Newcastle also does not have congestion. That is Official. Even though it took me one hour and ten minutes to get 10 miles tonight, it is not congestion. That is why we will not be getting a congestion charge here. Which I would pay, as it's a pain for me to get to work by public transport - not to mention I'm not happy about hanging around dark bus stops on my own - especially not with Bonfire Night coming up). It would also be cheaper than moving house.
Someone is looking after me - I had got in too late for the Posh Yarn that I wanted (boo!) but Dee had a cancellation - and it was for the yarn I wanted - I was browsing and dreaming, and nipped on and got it.
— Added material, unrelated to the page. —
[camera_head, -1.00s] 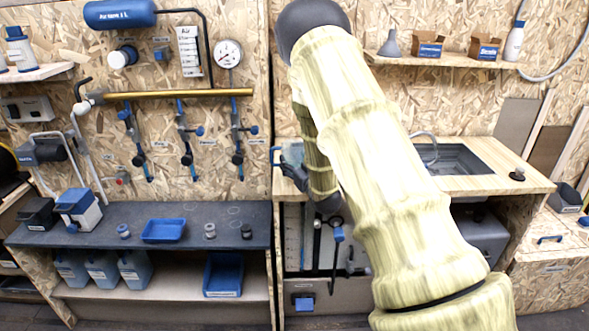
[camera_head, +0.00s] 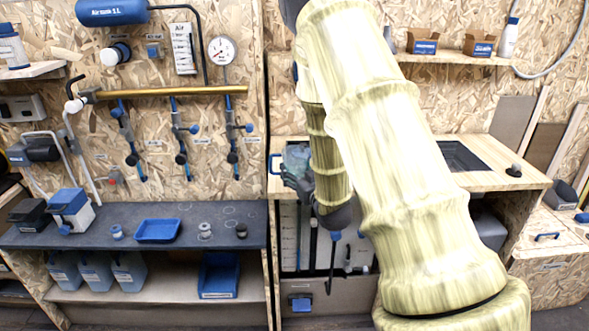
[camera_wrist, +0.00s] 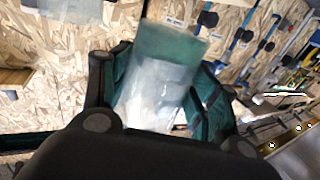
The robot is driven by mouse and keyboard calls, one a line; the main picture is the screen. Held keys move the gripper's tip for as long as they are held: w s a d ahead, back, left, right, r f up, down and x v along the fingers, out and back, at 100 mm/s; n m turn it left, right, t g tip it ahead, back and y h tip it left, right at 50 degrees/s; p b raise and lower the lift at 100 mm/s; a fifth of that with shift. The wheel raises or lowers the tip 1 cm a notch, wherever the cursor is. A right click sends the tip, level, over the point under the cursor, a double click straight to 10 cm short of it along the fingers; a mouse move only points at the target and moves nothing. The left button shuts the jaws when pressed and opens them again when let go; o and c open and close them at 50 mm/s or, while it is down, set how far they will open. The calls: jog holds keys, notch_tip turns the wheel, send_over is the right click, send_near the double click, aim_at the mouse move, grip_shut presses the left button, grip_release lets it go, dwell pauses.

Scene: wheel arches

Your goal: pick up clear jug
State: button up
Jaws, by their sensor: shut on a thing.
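The clear jug (camera_head: 296,157) is see-through and pale, and it shows just left of my forearm in the head view. In the wrist view the jug (camera_wrist: 158,85) stands between the two fingers, with a greenish upper end. My gripper (camera_head: 297,180) is shut on the jug and holds it at the left front of the wooden counter. In the wrist view my gripper (camera_wrist: 160,100) has a dark finger on each side of it. My arm hides part of the counter behind it.
The wooden counter (camera_head: 480,185) has a dark sink (camera_head: 465,157) and a small dark knob (camera_head: 514,170). Left of it is a dark bench (camera_head: 110,238) with a blue tray (camera_head: 157,230).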

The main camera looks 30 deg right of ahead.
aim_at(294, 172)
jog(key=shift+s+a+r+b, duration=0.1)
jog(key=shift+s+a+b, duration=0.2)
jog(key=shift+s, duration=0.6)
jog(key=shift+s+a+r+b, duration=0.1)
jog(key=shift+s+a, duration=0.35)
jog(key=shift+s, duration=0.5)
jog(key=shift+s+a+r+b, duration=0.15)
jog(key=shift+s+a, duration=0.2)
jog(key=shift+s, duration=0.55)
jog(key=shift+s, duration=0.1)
So I'm feeling a lot better about things. I need to stop being grumpy, as with me, it just breeds grumpiness. I also picked up a Knitmaster Wool Winder for £4 + postage on Ebay, which is going to be great for winding all my skeins. And it's just like the one my Mum used to let me wind her wool with when I was younger, so I got a bit misty eyed when I was playing with it tonight. Small things and all that.
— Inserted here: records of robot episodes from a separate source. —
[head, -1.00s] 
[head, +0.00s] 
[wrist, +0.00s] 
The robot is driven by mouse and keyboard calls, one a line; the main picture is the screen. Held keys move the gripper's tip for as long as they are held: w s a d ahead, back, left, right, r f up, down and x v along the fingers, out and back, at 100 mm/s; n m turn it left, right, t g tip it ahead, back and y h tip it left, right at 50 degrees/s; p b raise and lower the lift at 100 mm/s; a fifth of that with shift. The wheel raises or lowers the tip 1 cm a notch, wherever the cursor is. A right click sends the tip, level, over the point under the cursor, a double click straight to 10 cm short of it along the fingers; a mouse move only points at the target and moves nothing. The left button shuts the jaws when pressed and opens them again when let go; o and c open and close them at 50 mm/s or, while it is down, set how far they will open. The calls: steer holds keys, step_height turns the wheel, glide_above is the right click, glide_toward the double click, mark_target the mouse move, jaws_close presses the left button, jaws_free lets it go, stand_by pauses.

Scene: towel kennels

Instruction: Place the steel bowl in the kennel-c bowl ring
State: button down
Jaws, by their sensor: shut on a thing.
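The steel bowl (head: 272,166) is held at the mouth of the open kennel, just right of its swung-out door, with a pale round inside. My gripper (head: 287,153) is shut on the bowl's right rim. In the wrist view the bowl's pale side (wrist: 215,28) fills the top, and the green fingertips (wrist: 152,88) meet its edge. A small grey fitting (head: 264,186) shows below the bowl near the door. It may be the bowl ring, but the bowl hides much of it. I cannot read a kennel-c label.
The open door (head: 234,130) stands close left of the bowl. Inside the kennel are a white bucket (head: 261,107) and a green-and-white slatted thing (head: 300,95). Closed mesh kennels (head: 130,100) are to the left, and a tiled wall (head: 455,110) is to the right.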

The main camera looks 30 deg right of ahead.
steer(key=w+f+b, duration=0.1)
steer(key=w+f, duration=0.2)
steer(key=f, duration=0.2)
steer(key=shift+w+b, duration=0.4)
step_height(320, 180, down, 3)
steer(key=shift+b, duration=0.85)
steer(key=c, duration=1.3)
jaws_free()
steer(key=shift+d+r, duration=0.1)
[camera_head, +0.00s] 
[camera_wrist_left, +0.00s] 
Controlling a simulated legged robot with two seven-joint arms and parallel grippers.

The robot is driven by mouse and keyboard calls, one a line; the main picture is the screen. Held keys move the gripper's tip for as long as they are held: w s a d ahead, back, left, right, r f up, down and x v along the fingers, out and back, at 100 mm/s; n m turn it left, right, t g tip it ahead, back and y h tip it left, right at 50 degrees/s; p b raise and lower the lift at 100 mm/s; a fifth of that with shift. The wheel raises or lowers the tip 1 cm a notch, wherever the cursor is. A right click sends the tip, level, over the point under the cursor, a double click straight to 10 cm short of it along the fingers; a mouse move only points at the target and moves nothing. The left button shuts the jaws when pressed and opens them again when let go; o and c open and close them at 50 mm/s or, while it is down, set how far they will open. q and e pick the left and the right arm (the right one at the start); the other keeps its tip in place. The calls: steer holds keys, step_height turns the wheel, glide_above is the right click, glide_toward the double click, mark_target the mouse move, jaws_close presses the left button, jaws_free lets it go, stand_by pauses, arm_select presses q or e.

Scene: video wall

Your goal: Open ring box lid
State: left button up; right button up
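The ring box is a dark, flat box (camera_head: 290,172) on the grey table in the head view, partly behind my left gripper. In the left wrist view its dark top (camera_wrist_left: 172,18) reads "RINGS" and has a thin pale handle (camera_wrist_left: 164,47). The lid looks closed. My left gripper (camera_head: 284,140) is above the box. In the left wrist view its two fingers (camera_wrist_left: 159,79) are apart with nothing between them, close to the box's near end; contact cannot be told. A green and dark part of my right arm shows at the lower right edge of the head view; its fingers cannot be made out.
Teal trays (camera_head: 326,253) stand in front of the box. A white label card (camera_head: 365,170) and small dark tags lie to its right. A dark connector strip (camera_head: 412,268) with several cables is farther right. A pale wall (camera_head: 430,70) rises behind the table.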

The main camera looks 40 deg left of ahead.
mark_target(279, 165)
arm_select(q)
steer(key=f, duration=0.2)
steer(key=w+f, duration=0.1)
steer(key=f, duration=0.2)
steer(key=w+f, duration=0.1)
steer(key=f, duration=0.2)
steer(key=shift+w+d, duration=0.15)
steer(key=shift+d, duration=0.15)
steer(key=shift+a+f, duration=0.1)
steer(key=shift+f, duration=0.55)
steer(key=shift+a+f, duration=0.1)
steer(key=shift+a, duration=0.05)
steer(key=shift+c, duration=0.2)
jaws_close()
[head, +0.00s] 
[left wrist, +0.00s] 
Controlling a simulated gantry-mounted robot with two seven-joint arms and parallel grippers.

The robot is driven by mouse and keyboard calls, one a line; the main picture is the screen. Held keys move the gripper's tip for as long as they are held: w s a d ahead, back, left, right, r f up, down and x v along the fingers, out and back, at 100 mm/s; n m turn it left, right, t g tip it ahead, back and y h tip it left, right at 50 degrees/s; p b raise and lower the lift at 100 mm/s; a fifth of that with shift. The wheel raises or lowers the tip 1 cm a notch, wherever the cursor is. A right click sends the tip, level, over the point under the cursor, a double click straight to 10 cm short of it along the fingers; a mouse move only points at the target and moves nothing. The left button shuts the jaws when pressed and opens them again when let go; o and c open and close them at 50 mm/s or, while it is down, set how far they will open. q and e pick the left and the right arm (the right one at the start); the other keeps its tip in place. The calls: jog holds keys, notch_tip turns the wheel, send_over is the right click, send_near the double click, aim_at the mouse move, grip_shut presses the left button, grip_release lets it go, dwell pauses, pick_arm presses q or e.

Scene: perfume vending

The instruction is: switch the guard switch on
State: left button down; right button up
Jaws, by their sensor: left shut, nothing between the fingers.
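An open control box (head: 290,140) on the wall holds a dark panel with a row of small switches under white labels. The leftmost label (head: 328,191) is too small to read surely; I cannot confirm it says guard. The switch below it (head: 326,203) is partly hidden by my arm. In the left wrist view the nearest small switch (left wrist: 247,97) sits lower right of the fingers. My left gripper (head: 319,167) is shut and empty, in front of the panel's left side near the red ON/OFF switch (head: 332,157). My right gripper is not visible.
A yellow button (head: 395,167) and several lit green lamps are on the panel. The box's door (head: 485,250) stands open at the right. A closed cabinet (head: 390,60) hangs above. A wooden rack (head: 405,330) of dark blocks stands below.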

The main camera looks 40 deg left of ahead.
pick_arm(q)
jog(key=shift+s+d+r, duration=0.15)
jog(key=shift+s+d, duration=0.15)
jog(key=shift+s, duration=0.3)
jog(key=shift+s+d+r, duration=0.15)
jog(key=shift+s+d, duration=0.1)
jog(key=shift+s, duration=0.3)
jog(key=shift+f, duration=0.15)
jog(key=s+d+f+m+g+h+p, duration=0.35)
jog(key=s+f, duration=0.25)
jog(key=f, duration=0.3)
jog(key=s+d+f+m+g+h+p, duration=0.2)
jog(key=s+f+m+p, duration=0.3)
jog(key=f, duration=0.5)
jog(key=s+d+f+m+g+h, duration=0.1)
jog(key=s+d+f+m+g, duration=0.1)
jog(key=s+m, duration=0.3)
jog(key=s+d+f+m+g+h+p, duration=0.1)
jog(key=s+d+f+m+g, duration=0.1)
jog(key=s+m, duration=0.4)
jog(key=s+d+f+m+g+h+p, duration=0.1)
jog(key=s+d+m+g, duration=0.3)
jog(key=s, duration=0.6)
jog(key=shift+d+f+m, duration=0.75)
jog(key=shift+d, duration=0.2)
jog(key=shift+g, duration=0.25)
We had a pretty good weekend - Jon is from Walsall, and supports the football team - they were playing in Hartlepool on Saturday, so I drove us down, and we had a really good afternoon. Hartlepool's a great ground to visit - the fans are friendly, there's tonnes of free parking, the food's good (meat and potato pies - heaven for a Lancashire Lass), and there's a pretty good pub on Jackson's Wharf. Then we went to the local pub quiz last night (are we spotting a theme here?), and came second - which was much better than we expected. AND I got the yarn I wanted in the Posh Yarn sale last night.
Good things do happen to me - I should just notice them more. I'm cracking on with my second Hanami, too - I'm into the Transition chart now - and from now, the charts are all different, which will keep me on my toes. I've also been getting on with my second Tyrolean Stocking. Unfortunately, there's no pictures as yet - when I dug out the camera, I remembered that I needed to recharge the batteries... Silly me. Maybe I'll get myself together for next time.
But now I shall go, as Murphy's Law is on tonight, and Jim Nesbitt is a tonic for any female!